## Instruction
Transcribe the listing below word for word.
_ _ _ _ _
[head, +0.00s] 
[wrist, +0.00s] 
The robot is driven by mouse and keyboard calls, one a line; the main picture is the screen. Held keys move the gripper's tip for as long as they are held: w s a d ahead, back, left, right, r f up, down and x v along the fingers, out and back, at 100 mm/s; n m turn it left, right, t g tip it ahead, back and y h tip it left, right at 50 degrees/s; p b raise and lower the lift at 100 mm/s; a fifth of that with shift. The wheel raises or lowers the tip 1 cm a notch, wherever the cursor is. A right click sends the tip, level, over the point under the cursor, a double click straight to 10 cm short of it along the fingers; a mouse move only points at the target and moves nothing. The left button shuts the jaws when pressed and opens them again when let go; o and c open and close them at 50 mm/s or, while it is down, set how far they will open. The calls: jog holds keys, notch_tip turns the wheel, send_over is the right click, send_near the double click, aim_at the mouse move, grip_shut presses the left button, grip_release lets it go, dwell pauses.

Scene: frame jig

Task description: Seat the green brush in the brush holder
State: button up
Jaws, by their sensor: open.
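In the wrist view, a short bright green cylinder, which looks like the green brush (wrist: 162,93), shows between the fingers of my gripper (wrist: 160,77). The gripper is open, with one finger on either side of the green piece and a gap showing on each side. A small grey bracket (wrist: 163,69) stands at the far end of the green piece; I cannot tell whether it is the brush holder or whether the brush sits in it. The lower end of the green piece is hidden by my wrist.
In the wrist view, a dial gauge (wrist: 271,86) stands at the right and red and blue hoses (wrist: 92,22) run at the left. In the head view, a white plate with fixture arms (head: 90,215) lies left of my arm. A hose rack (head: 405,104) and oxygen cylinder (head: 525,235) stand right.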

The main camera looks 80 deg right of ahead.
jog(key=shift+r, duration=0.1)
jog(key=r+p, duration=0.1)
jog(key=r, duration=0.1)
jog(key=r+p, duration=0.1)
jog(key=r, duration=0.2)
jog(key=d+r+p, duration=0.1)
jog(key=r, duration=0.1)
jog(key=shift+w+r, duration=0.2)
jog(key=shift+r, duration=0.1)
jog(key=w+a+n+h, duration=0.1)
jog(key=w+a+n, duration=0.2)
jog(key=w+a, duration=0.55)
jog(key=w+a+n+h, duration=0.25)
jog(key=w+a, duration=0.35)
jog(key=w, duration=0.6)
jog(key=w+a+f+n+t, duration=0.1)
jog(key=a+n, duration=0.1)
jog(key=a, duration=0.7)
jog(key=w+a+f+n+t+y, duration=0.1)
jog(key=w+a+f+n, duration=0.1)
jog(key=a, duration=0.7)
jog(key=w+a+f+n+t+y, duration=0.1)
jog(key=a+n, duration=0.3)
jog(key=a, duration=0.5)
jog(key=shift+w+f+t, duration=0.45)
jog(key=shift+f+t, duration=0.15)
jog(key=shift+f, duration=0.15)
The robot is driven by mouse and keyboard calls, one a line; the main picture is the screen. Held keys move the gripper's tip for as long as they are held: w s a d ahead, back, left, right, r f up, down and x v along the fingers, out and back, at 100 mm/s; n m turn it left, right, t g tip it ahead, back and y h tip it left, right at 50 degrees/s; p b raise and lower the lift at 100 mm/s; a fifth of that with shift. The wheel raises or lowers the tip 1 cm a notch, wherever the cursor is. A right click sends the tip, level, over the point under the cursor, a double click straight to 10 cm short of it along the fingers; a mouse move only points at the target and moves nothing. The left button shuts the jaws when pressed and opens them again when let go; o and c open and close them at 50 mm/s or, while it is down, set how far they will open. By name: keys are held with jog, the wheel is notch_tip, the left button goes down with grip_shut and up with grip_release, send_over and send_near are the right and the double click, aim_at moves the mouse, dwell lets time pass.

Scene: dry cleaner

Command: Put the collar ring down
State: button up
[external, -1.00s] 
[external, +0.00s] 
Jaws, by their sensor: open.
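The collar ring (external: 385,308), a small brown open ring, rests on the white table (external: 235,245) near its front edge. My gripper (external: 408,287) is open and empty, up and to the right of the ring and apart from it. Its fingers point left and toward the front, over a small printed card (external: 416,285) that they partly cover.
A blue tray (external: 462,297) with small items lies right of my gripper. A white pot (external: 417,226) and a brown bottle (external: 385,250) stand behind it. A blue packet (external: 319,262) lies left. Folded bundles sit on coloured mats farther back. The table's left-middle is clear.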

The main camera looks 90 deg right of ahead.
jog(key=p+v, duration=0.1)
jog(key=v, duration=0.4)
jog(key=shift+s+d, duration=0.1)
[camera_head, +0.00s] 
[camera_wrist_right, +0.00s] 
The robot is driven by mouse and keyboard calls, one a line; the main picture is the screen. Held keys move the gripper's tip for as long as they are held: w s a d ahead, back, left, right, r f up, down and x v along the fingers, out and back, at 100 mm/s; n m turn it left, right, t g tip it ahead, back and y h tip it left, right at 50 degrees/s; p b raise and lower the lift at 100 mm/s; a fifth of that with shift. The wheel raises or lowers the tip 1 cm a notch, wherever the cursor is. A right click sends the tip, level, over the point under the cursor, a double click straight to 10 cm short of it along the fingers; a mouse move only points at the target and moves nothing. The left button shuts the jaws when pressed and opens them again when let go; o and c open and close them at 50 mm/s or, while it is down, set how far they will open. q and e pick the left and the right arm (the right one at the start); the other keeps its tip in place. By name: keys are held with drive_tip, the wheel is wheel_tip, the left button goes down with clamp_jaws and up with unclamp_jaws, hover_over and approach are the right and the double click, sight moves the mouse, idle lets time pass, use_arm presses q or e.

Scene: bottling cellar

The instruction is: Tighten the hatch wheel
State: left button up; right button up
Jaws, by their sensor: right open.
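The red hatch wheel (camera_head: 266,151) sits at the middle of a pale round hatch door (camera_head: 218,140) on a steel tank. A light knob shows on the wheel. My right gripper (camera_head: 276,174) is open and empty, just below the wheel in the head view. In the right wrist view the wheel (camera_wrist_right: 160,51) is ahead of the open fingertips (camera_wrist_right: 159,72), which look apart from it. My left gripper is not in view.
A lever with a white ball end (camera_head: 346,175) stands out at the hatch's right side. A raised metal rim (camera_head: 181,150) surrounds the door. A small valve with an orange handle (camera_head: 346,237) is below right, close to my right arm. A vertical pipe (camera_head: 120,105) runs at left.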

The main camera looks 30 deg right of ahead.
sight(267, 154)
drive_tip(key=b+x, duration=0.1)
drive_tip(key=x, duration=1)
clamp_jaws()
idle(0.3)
_ _ _ _ _
## Final answer
[head, +0.00s] 
[wrist, +0.00s] 
The robot is driven by mouse and keyboard calls, one a line; the main picture is the screen. Held keys move the gripper's tip for as long as they are held: w s a d ahead, back, left, right, r f up, down and x v along the fingers, out and back, at 100 mm/s; n m turn it left, right, t g tip it ahead, back and y h tip it left, right at 50 degrees/s; p b raise and lower the lift at 100 mm/s; a fifth of that with shift. The wheel raises or lowers the tip 1 cm a notch, wherever the cursor is. A right click sends the tip, level, over the point under the cursor, a double click straight to 10 cm short of it along the fingers; a mouse move only points at the target and moves nothing. The left button shuts the jaws when pressed and opens them again when let go; o and c open and close them at 50 mm/s or, while it is down, set how far they will open. The calls: jog holds keys, notch_tip turns the wheel, send_over is the right click, send_near the double click, aim_at the mouse move, grip_shut presses the left button, grip_release lets it go, dwell pauses.

Scene: frame jig

Task description: Seat the green brush in the brush holder
State: button up
Jaws, by their sensor: open.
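In the wrist view, a short bright green cylinder, which looks like the green brush (wrist: 162,93), shows between the fingers of my gripper (wrist: 160,77). The gripper is open, with one finger on either side of the green piece and a gap showing on each side. A small grey bracket (wrist: 163,69) stands at the far end of the green piece; I cannot tell whether it is the brush holder or whether the brush sits in it. The lower end of the green piece is hidden by my wrist.
In the wrist view, a dial gauge (wrist: 271,86) stands at the right and red and blue hoses (wrist: 92,22) run at the left. In the head view, a white plate with fixture arms (head: 90,215) lies left of my arm. A hose rack (head: 405,104) and oxygen cylinder (head: 525,235) stand right.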

The main camera looks 80 deg right of ahead.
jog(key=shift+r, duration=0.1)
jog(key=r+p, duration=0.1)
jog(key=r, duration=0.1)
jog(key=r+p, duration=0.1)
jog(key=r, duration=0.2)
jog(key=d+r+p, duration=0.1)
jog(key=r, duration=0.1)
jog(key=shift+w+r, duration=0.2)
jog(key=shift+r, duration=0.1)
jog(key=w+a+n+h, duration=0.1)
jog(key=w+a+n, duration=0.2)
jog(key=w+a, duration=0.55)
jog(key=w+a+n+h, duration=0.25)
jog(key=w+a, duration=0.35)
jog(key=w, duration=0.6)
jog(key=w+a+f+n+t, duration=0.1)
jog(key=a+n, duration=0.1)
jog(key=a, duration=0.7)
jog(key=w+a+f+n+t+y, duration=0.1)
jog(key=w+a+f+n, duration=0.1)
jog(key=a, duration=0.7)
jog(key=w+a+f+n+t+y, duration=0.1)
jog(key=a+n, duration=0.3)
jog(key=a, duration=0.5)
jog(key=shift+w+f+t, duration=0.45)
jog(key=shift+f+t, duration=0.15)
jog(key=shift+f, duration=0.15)
The robot is driven by mouse and keyboard calls, one a line; the main picture is the screen. Held keys move the gripper's tip for as long as they are held: w s a d ahead, back, left, right, r f up, down and x v along the fingers, out and back, at 100 mm/s; n m turn it left, right, t g tip it ahead, back and y h tip it left, right at 50 degrees/s; p b raise and lower the lift at 100 mm/s; a fifth of that with shift. The wheel raises or lowers the tip 1 cm a notch, wherever the cursor is. A right click sends the tip, level, over the point under the cursor, a double click straight to 10 cm short of it along the fingers; a mouse move only points at the target and moves nothing. The left button shuts the jaws when pressed and opens them again when let go; o and c open and close them at 50 mm/s or, while it is down, set how far they will open. By name: keys are held with jog, the wheel is notch_tip, the left button goes down with grip_shut and up with grip_release, send_over and send_near are the right and the double click, aim_at moves the mouse, dwell lets time pass.

Scene: dry cleaner

Command: Put the collar ring down
State: button up
[external, -1.00s] 
[external, +0.00s] 
Jaws, by their sensor: open.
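The collar ring (external: 385,308), a small brown open ring, rests on the white table (external: 235,245) near its front edge. My gripper (external: 408,287) is open and empty, up and to the right of the ring and apart from it. Its fingers point left and toward the front, over a small printed card (external: 416,285) that they partly cover.
A blue tray (external: 462,297) with small items lies right of my gripper. A white pot (external: 417,226) and a brown bottle (external: 385,250) stand behind it. A blue packet (external: 319,262) lies left. Folded bundles sit on coloured mats farther back. The table's left-middle is clear.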

The main camera looks 90 deg right of ahead.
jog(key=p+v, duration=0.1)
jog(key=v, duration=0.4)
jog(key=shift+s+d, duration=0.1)
[camera_head, +0.00s] 
[camera_wrist_right, +0.00s] 
The robot is driven by mouse and keyboard calls, one a line; the main picture is the screen. Held keys move the gripper's tip for as long as they are held: w s a d ahead, back, left, right, r f up, down and x v along the fingers, out and back, at 100 mm/s; n m turn it left, right, t g tip it ahead, back and y h tip it left, right at 50 degrees/s; p b raise and lower the lift at 100 mm/s; a fifth of that with shift. The wheel raises or lowers the tip 1 cm a notch, wherever the cursor is. A right click sends the tip, level, over the point under the cursor, a double click straight to 10 cm short of it along the fingers; a mouse move only points at the target and moves nothing. The left button shuts the jaws when pressed and opens them again when let go; o and c open and close them at 50 mm/s or, while it is down, set how far they will open. q and e pick the left and the right arm (the right one at the start); the other keeps its tip in place. By name: keys are held with drive_tip, the wheel is wheel_tip, the left button goes down with clamp_jaws and up with unclamp_jaws, hover_over and approach are the right and the double click, sight moves the mouse, idle lets time pass, use_arm presses q or e.

Scene: bottling cellar

The instruction is: Tighten the hatch wheel
State: left button up; right button up
Jaws, by their sensor: right open.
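The red hatch wheel (camera_head: 266,151) sits at the middle of a pale round hatch door (camera_head: 218,140) on a steel tank. A light knob shows on the wheel. My right gripper (camera_head: 276,174) is open and empty, just below the wheel in the head view. In the right wrist view the wheel (camera_wrist_right: 160,51) is ahead of the open fingertips (camera_wrist_right: 159,72), which look apart from it. My left gripper is not in view.
A lever with a white ball end (camera_head: 346,175) stands out at the hatch's right side. A raised metal rim (camera_head: 181,150) surrounds the door. A small valve with an orange handle (camera_head: 346,237) is below right, close to my right arm. A vertical pipe (camera_head: 120,105) runs at left.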

The main camera looks 30 deg right of ahead.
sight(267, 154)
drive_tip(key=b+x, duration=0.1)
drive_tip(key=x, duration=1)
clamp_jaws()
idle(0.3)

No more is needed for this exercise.